§ **What the task asks**
State how many lines hold the string "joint". Give the number and nothing else.

Stored entries:
——

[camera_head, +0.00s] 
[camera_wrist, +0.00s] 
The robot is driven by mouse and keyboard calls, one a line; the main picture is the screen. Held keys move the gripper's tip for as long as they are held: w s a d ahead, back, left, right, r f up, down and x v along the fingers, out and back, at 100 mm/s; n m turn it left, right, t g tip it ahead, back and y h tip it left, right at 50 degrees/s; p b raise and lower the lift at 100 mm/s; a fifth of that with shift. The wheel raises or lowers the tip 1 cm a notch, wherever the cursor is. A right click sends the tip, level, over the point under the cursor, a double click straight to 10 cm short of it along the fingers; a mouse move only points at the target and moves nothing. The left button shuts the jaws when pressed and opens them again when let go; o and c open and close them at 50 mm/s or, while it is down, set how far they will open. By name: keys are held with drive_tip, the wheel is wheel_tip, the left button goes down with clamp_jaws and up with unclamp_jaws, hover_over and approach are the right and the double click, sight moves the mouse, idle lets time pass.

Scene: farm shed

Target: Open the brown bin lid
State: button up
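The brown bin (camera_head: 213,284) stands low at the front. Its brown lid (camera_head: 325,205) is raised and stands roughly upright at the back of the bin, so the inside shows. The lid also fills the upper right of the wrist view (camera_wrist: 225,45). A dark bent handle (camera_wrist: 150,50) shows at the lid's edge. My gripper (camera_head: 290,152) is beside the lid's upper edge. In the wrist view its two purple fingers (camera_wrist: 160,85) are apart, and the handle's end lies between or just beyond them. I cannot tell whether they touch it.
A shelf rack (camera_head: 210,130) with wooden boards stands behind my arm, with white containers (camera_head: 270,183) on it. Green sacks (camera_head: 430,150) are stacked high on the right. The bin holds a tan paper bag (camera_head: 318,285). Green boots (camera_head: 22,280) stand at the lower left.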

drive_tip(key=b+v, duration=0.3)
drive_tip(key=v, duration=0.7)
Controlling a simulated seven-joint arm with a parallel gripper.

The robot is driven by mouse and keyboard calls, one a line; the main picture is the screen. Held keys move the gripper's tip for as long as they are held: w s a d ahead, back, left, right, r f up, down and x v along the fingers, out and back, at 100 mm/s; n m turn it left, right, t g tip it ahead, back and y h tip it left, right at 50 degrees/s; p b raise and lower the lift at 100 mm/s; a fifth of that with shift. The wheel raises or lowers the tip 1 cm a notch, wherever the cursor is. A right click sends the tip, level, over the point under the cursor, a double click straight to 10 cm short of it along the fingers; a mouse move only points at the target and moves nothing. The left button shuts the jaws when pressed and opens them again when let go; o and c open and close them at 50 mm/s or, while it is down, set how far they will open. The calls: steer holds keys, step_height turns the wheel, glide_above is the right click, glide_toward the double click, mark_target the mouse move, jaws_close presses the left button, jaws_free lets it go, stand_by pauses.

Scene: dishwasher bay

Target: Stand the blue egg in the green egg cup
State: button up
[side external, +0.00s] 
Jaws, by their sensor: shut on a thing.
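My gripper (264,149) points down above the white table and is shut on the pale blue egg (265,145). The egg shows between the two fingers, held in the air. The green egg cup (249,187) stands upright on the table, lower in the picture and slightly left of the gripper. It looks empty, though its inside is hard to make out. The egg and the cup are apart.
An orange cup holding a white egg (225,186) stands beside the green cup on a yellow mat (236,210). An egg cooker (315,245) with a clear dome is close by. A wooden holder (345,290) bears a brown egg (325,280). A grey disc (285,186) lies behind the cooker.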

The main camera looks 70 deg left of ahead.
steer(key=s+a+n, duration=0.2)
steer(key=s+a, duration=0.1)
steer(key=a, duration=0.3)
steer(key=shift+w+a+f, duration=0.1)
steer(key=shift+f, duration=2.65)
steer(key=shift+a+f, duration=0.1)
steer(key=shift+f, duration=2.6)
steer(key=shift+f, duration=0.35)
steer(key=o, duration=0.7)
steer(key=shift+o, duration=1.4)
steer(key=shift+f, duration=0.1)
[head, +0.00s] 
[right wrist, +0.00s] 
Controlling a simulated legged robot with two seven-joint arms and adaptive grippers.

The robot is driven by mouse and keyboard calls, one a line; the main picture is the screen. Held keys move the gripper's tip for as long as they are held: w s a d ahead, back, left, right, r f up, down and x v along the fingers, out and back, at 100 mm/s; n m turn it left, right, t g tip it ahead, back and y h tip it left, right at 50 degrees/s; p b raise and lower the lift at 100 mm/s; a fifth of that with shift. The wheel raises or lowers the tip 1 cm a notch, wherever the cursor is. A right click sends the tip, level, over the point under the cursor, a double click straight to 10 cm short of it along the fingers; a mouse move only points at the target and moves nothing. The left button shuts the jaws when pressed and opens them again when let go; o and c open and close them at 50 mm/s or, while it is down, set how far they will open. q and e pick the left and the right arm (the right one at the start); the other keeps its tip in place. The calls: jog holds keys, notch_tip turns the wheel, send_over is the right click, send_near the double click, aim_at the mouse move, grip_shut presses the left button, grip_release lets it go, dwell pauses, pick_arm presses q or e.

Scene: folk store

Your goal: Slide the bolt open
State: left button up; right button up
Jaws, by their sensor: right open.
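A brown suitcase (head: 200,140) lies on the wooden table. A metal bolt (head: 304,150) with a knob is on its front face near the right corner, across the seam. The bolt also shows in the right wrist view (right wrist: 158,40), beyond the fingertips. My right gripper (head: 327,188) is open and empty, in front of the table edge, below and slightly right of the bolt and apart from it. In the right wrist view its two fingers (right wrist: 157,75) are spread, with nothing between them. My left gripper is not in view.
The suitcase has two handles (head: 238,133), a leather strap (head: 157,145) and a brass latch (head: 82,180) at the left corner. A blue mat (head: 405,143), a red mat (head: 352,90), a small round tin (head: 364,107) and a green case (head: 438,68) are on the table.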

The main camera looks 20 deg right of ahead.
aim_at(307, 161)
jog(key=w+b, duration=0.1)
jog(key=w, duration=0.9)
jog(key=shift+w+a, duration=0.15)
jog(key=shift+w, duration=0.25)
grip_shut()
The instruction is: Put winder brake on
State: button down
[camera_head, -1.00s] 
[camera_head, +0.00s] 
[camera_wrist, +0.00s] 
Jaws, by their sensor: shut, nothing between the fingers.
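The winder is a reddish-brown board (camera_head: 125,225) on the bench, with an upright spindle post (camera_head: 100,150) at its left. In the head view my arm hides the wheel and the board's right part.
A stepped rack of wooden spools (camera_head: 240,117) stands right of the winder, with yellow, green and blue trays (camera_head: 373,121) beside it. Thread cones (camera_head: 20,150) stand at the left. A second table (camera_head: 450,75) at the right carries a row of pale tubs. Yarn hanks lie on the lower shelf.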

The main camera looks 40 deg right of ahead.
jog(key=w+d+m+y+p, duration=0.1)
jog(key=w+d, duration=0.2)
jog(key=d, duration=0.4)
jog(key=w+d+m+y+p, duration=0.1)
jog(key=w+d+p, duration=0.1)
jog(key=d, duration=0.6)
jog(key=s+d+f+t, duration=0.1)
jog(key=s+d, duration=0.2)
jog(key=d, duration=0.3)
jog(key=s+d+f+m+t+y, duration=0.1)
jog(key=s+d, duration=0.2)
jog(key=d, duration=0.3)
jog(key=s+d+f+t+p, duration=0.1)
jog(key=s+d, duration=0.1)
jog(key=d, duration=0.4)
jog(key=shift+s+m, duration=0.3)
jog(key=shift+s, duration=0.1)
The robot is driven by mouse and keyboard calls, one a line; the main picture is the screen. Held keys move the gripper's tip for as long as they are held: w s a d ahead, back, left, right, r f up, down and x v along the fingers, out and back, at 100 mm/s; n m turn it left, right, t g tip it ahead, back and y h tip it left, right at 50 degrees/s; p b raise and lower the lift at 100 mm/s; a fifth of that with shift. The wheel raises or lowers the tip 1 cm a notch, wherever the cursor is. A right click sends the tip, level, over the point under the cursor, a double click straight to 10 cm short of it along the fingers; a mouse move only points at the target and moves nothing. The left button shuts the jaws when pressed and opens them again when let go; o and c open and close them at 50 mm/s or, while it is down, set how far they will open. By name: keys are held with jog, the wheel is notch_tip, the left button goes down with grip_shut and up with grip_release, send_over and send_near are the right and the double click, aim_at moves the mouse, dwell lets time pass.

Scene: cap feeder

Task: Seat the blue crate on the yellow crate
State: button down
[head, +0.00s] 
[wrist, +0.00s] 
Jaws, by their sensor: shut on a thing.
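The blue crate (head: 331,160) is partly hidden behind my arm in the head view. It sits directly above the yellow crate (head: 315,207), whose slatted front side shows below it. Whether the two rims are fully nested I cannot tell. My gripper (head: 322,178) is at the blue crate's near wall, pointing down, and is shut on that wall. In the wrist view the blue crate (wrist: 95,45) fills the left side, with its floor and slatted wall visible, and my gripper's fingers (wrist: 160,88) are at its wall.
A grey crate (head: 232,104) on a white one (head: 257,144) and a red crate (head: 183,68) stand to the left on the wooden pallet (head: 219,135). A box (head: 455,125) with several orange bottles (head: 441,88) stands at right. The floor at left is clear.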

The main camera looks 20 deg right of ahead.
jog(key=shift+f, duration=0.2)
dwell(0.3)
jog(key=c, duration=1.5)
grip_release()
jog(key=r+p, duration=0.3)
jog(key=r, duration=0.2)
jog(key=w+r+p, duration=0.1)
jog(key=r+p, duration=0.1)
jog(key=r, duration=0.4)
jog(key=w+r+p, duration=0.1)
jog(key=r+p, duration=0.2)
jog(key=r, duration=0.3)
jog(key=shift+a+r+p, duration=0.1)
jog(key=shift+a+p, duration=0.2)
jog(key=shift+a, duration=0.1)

——

§ **Task answer**
2